MADRID, April 24 (Reuters) - Spanish utility Iberdrola on Wednesday raised its profit target for the year after a strong first quarter on the back of high renewable output in Spain and tariff increases in its network business in the U.S. and elsewhere.

It now expects high single-digit profit growth this year, from previous guidance for growth of between 5% and 7%.

First-quarter net profit rose to 2.76 billion euros ($2.95 billion) from 1.49 billion euros a year earlier, thanks to asset sales.

Europe's largest utility by market cap is reaping the benefits of its strategic shift towards upgrading and expanding grids in the United States and elsewhere while taking a more selective approach to renewable energy.

Last month it presented a $45 billion investment plan to build on this strategy, which it launched in 2022.

Like Italian competitor Enel, the Spanish firm is attracted by the stable and predictable returns offered by grids at a time when the renewable sector has been hit by high interest rates, rising debt costs and supply chain issues.

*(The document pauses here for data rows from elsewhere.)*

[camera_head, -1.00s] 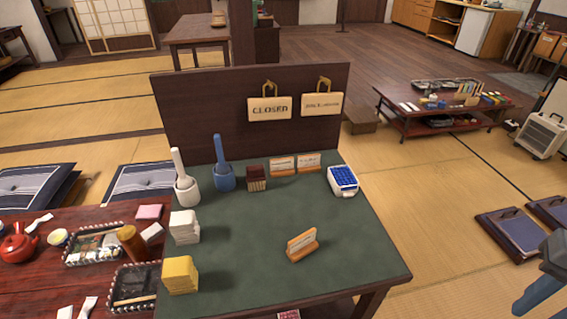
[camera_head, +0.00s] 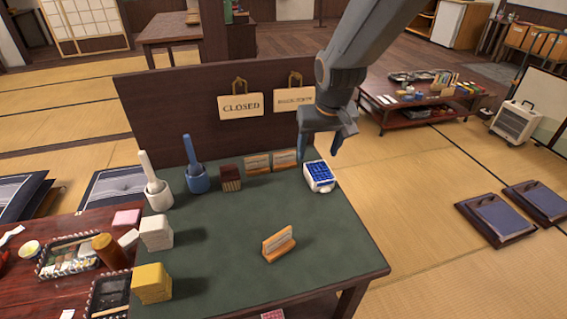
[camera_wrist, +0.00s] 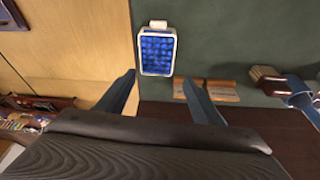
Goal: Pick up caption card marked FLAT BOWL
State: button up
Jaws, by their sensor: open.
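Three small caption cards in wooden holders are on the green-topped table (camera_head: 215,255). One card (camera_head: 279,244) stands alone near the front middle. Two more, a left card (camera_head: 257,163) and a right card (camera_head: 285,158), stand side by side at the back by the dark board. The print on all of them is too small to read, so I cannot tell which says FLAT BOWL. My gripper (camera_head: 322,147) is open and empty above the back right corner. In the wrist view the gripper (camera_wrist: 160,95) has its fingers apart, with the two back cards (camera_wrist: 222,91) by the right finger.
A white box with blue contents (camera_head: 319,176) sits below my gripper. A dark board (camera_head: 165,105) with hanging signs rises behind. The table's middle is clear.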

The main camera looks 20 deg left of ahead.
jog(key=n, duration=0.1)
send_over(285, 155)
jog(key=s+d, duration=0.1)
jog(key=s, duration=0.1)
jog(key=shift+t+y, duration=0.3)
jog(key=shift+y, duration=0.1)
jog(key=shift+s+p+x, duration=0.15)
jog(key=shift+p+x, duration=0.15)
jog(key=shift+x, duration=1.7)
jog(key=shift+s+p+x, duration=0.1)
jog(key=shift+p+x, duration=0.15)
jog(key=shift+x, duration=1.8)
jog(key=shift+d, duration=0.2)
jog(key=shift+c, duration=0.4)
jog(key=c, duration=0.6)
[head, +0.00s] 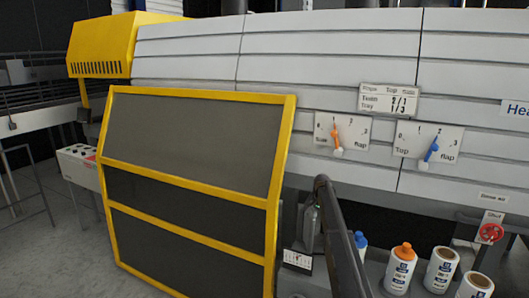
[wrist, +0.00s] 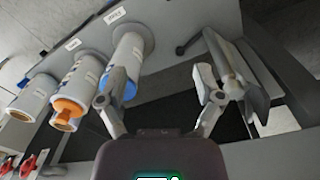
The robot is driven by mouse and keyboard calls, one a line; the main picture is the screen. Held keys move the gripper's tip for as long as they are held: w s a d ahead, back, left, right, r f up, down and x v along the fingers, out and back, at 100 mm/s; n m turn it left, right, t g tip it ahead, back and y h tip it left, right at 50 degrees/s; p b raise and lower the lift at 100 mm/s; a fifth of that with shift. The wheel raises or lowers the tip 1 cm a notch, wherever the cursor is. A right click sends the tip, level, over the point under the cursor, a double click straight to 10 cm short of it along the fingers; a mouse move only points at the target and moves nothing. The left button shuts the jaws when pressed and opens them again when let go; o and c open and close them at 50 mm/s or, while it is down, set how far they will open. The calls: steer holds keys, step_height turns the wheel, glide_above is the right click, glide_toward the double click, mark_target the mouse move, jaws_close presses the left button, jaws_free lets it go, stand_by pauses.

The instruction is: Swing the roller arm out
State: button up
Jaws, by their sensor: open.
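My gripper (wrist: 160,86) is open, with nothing between its fingers in the wrist view. A grey bracket-like part (wrist: 237,72) stands close beside its right finger; it looks like the roller arm, but I cannot be sure. I cannot tell whether finger and part touch. A thin dark lever with a round knob (wrist: 181,49) lies beyond the fingertips, near the top of that part. In the head view my gripper (head: 308,232) is mostly hidden behind my own dark arm link, low in front of the machine, and the roller arm cannot be made out.
White bottles, one with an orange cap (head: 401,268), stand right of my arm; they show at left in the wrist view (wrist: 88,75). A yellow-framed guard panel (head: 190,190) stands left. Dials with an orange pointer (head: 336,137) and a blue pointer (head: 432,150) are above.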

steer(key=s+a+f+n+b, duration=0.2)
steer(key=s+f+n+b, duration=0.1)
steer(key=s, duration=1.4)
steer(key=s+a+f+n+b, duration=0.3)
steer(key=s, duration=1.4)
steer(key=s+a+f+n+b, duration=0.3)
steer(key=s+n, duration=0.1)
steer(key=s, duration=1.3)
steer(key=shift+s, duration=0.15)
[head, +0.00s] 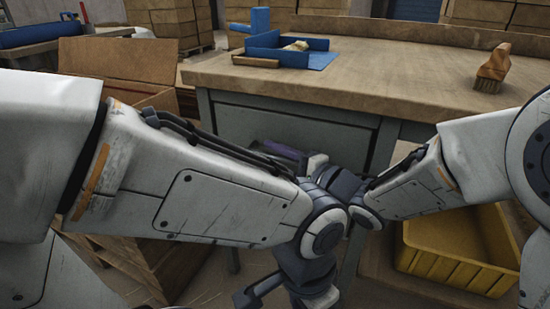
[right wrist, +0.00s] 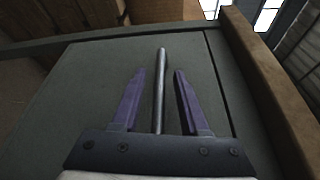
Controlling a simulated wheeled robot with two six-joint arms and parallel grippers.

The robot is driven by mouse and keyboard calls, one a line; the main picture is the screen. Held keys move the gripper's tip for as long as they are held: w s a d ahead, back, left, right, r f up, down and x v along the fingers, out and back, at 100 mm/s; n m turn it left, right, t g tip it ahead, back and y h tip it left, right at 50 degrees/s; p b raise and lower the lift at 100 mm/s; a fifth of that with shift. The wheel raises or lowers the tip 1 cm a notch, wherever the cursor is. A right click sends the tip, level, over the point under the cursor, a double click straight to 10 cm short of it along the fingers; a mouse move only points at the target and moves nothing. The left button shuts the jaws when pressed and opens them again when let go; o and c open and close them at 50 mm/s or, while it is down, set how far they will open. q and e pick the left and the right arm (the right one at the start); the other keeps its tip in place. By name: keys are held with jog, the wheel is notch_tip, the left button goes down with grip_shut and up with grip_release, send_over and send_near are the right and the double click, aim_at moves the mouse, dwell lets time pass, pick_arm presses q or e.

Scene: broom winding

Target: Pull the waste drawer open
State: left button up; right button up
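The waste drawer (head: 290,128) has a grey-green front under the workbench, partly hidden behind my arms in the head view. Its front (right wrist: 95,85) fills much of the right wrist view and looks shut. A thin metal bar handle (right wrist: 161,75) stands out from it. My right gripper (right wrist: 154,82) is open, with its two purple fingers on either side of the bar and a gap visible on both sides. In the head view the right gripper (head: 282,150) is partly hidden by my left arm. My left gripper (head: 260,291) hangs low at the bottom edge; its fingers are unclear.
The wooden workbench top (head: 400,80) holds a blue tray (head: 290,50) and a brush (head: 492,68). A yellow bin (head: 455,265) stands below at the right. An open cardboard box (head: 120,65) is at the left. My two forearms come close together in front of the bench.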

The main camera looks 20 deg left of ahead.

Excluding one-offs such as a 1.2 billion euro gain in the quarter on the sale of some of Iberdrola's assets in Mexico, profit rose 28% and core earnings - before interest, taxes, depreciation, and amortization - 10%.

Investment in the quarter reached a record 2.38 billion euros, of which 1.2 billion euros went to networks, mainly in the U.S. The company's network business benefited from improved tariffs in Britain, the U.S. and Brazil.

Strong output at its hydroelectric plants pushed renewable energy production in its Spanish home market to a 10-year high, it said, while offshore wind capacity was added in France and the U.S.

"We have started positively in the delivery of our strategic plan to 2026," Executive Chairman Ignacio Sanchez Galan said in a statement.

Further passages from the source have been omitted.